According to corporate, Facebook stores information about locations you check into, businesses you review, friends you add, groups you participate in, sites you visit through the app, and all of your professed likes and interests so that advertisers can connect you with products you’ll genuinely enjoy rather than products you’ll ignore. Sometimes, however, interests expressed outside of Facebook, whether over the phone or in person, can be promoted in users’ personalized feeds.

Though Facebook expressly denies tapping into users’ cameras and microphones with malicious intent, they fail to specifically address what their app might hear when “consenting” users leave it running in the background of their phones. Many believe that companies like Facebook slip clauses between the lines of their user agreement sections that allow loopholes for breach of privacy.

“Consumers ought to have clearer information, not opaque policies and complex click-through consent pages,” stated Senator Chuck Grassley, addressing Zuckerberg during his congressional hearing, “The tech industry has an obligation to respond to widespread and growing concerns over data privacy and security and to restore the public’s trust.”

Facebook hasn’t been the only company under fire. More recently, Apple users discovered an odd glitch where audio from persons receiving calls was being transferred before the calls were accepted. This glitch was especially shocking for Facetime users, who could often see and listen to people they were group-calling as the receivers were being dialed.

Apple publicly apologized, temporarily disabling the group call feature while they worked to resolve the eavesdropping glitch. However, the slip-up raised an arsenal of questions. How was the connection achieved without users’ consent in the first place? If users’ Macbook and iPhone cameras were not “active” in the seconds before the call was accepted, how were the recordings produced? Are our phones always watching, listening?

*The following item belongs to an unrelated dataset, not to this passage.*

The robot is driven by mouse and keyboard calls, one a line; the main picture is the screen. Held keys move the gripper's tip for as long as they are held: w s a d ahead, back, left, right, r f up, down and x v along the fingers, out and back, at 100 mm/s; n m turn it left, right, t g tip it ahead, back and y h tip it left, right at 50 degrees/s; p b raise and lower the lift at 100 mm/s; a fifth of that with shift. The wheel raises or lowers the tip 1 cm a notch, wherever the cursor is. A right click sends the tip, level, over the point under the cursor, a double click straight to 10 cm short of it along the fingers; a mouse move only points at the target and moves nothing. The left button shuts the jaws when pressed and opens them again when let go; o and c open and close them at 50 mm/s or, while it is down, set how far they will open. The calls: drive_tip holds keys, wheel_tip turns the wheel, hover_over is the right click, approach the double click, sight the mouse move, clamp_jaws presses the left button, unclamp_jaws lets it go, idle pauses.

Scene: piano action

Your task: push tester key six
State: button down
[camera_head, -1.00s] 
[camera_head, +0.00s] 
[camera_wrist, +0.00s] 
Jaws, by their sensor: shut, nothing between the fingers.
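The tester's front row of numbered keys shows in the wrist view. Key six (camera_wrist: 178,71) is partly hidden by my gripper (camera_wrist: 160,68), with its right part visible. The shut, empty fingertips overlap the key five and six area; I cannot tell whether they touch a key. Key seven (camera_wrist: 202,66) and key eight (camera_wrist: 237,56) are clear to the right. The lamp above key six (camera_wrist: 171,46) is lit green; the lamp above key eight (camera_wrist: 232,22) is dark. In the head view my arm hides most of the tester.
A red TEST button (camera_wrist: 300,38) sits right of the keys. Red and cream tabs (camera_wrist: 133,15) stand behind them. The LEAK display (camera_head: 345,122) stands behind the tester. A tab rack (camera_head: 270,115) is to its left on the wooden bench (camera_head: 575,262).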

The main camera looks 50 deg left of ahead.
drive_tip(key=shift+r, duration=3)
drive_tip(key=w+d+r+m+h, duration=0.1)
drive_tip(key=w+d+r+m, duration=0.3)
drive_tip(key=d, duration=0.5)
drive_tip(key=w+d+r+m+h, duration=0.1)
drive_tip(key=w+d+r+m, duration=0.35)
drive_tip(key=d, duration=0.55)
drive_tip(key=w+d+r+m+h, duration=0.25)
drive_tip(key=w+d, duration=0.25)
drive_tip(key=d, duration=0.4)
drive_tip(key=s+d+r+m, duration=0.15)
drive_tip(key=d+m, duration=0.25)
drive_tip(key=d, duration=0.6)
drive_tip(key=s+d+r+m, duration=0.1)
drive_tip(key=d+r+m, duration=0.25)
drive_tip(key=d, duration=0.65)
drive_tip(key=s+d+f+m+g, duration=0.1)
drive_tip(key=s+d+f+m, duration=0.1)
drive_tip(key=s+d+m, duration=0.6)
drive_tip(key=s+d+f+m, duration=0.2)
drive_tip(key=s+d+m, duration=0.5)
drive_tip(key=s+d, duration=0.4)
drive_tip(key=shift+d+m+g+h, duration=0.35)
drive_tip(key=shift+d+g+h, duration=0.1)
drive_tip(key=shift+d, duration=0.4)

Before the eavesdropping scandal ever occurred, it’s noteworthy that a similar concern was raised with Apple’s helper, Siri. When activating new phones, users are presented with the option to activate the “hey, Siri” function, which allows them to wake up a digital helper with nothing more than an audio cue. What some users might not be aware of, though, is that consenting to Siri’s voice activated service allows all commands to be recorded and sent to Apple for review. The review process is what allows Siri to search for the most appropriate response to the command she’s been given; however, the command recordings survive long after the answer is provided.

According to Apple, when a user enable Siri’s wake-up feature their phone listens idly until it receives its cue. Recordings from the point after Siri wakes up to the end of the inquiry are then transferred to Apple under an anonymous tag, meaning if users request to see the data Apple has associated with them, their Siri recordings will not be included.

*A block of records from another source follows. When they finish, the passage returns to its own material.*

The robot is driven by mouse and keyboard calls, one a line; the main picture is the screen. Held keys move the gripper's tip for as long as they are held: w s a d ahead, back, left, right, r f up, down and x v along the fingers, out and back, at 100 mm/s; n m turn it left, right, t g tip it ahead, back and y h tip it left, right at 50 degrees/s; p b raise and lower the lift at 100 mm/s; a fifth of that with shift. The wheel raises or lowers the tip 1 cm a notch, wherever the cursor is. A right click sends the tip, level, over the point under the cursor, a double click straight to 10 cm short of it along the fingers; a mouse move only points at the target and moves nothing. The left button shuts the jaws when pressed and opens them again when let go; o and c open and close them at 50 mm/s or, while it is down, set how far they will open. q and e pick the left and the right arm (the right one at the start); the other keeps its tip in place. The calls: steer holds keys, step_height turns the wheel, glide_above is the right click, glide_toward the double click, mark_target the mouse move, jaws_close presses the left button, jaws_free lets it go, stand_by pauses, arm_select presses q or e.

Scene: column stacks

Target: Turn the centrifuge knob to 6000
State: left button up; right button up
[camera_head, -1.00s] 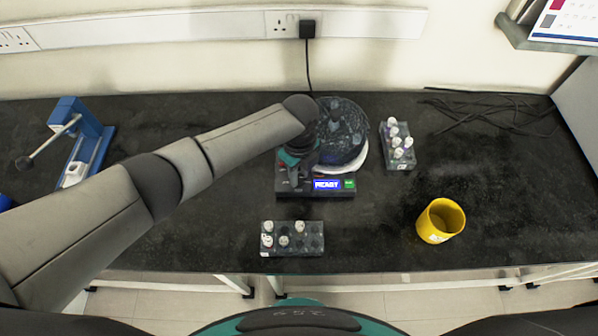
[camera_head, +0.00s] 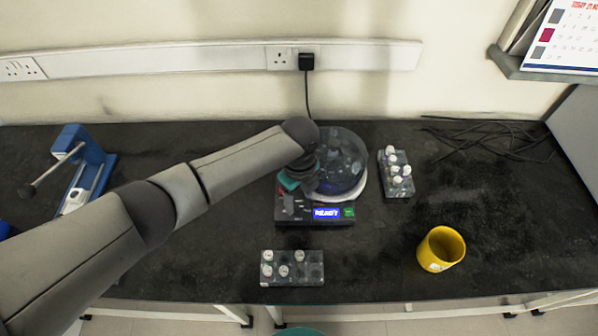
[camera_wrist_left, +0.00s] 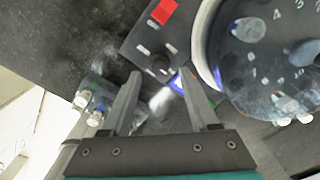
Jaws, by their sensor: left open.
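The centrifuge (camera_head: 330,220) stands on the dark bench with its clear domed lid (camera_head: 343,158) shut. Its front panel has a blue display (camera_head: 326,213) reading READY and a green button (camera_head: 349,211). My left gripper (camera_head: 288,205) is over the left part of this panel, pointing down, and partly covers it. In the left wrist view my left gripper (camera_wrist_left: 158,75) is open, its fingers either side of a small dark round knob (camera_wrist_left: 157,66) on the panel. I cannot tell whether they touch it. The knob's setting is not readable. My right gripper is not in view.
A tube rack (camera_head: 292,268) stands in front of the centrifuge, another (camera_head: 396,174) to its right. A yellow cup (camera_head: 440,249) is at front right. A blue device (camera_head: 83,160) stands at left. Loose black cables (camera_head: 490,138) lie at back right.

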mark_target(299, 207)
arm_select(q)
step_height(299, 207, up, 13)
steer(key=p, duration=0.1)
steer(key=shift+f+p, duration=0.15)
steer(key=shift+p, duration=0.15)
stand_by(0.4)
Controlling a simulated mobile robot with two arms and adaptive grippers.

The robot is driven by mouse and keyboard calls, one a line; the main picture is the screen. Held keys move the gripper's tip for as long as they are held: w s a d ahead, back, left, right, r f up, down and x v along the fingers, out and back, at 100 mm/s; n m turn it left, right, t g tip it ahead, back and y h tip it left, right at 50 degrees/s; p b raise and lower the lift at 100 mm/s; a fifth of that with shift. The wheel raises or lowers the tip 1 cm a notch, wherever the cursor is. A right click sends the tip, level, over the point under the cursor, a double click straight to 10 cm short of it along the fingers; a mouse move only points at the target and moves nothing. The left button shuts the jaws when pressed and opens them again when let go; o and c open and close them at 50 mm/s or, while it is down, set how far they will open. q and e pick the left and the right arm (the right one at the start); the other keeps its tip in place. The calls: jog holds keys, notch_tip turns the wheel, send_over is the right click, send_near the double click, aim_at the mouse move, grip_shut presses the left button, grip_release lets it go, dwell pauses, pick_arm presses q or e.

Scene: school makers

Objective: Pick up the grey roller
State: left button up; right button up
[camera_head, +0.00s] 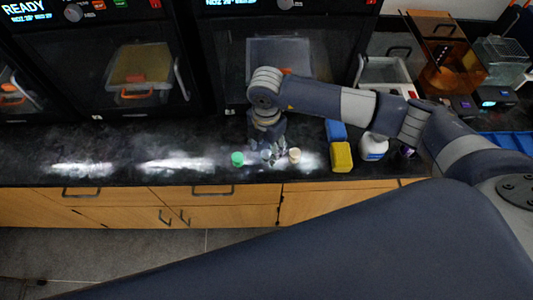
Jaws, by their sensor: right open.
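My right gripper (272,153) points down over the black countertop near its front edge. Its fingers are open, but they are small in the picture. A grey roller cannot be told apart for sure; a small greyish shape shows at the fingertips and blends with them. A small green cylinder (237,158) stands just left of the gripper. A small beige cylinder (294,155) stands just right of it. My left gripper is not in view.
The black countertop (110,150) is clear to the left. A yellow block (341,157), a blue block (336,130) and a white bottle (373,146) stand to the right. Dark printers with displays line the back. Wooden drawers (330,199) are below the front edge.

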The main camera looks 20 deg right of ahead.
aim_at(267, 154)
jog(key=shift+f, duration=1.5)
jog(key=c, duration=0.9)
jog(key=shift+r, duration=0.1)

This practice isn’t unique to Apple, either. Amazon Alexa, Google Helper, and Microsoft Cortana all record and store in a similar fashion. However, with the context of the eavesdropping glitch, there’s the unsettling possibility that these products might be actively recording everything without our knowledge.

What does it mean when our phones are always listening? Immediately, there’s concern for the privacy of our home lives, the secrets we might share in the presence of our phones. However, actively listening appliances could pose a more immediate physical danger.

Recent developments in ultrasonic technology- the basis for machines which use tones imperceivable to the human ear to communicate with our phones- make it possible for third party apps with access to our microphones to track our daily routine. For example, tones from an American Eagle advertisement you pass in the mall could alert your phone without your knowing, allowing apps like Facebook with cookies on your phone to give you the final push to make a purchase. If this seems harmless, consider that Facebook has a history of unwittingly hosting links that sex traffickers use to make backdoors in the devices of potential victims. Whether or not companies like Apple are innocent of intruding, precautions should be taken to ensure the listening features of programs like Siri aren’t exploited by predators.

In this new age of technology, when it seems people have such little control over which parts of their lives are personal and public, it’s imperative that companies like Facebook, Apple, and Google are transparent and trustworthy. The people who make use of their services should not feel as though they’re sacrificing their human right to privacy in order to stay connected; it’s cruel to put a price tag on humanity’s inherent loneliness. In the future, Americans shouldn’t have to speculate whether their devices are withholding their right to privacy, or wonder whether their identities are being manipulated- they should have every assurance that their safety is not being compromised.